5. Will Gonzaga make the NCAA Tournament if it does not win the WCC Tournament?
Mitch: My guess is no, but the Zags (4-4 at this point) still have several opportunities to pick up quality wins, beginning this weekend when they travel to Notre Dame. They still play Baylor in Dallas and host Xavier, Oklahoma State, Wake Forest and Memphis (though I’m not sure beating Wake would be a quality win). Three of Gonzaga’s four losses have come against top-15-type teams in San Diego State, Kansas State and Illinois, but at some point Mark Few’s club will have to start beating good teams. The best win to date is a 66-63 neutral court victory over Marquette.
Nathan: After early season losses to San Diego State (79–76), Kansas State (81–64), Illinois (73–61) and Washington State (81–59), the 4–4 Bulldogs have plenty of ground to make up if they hope to make the Big Dance as an at-large bid. Luckily, the loaded schedule will provide plenty of opportunities, with games against Notre Dame (Dec. 11), Baylor (Dec. 18), Xavier (Dec. 22), Oklahoma State (Dec. 31), Wake Forest (Jan. 2) and Memphis (Feb. 5). Right now, however, I'd say Mark Few's Zags will miss the NCAA Tournament for the first time since 1998 if they don't win the WCC Tournament.
Braden: Certainly 4-4 is not what Zags fans were anticipating for the 2010-11 campaign.
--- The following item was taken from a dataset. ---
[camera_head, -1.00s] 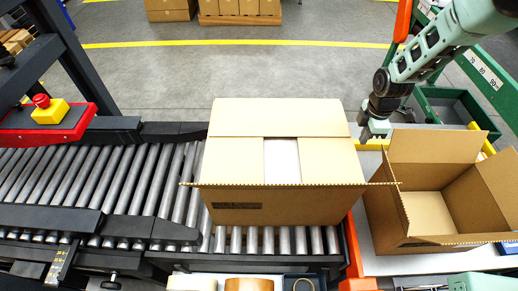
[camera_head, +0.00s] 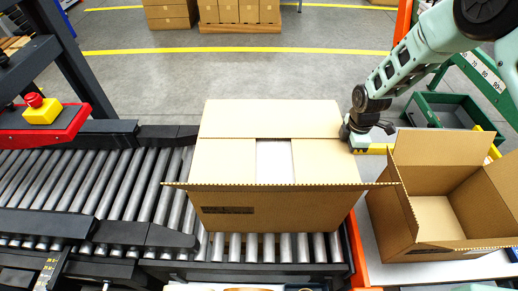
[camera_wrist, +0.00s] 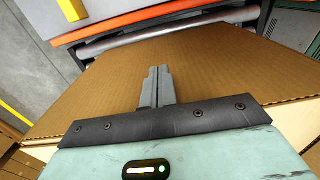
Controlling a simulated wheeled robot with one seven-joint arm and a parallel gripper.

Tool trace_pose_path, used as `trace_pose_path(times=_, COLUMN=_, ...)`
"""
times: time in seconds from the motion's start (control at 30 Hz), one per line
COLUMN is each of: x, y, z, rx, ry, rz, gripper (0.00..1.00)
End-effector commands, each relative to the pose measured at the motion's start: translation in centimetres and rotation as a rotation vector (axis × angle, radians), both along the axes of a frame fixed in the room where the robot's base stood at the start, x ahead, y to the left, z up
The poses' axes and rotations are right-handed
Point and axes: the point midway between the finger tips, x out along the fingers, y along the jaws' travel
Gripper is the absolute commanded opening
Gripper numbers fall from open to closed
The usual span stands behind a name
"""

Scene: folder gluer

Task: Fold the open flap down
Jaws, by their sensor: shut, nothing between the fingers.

But the losses are great — if there is such a thing. They lost a close one to SDSU and were handled with relative ease by elite Kansas State and Illinois squads. The blowout loss at Washington State is concerning. But as usual, an incredibly difficult schedule could help rebuild the resume. Non-conference games against Xavier, Wake Forest, Oklahoma State, Memphis, Baylor and Notre Dame offer plenty of opportunity to prove their tourney stock. I think with a veteran guard in Steven Gray, a dominate post man in Robert Sacre and a rising, versatile superstar in Elias Harris (who is expected back this weekend), the Bulldogs will have enough non-conference clout to earn an automatic bid should they falter in the WCC Tournament.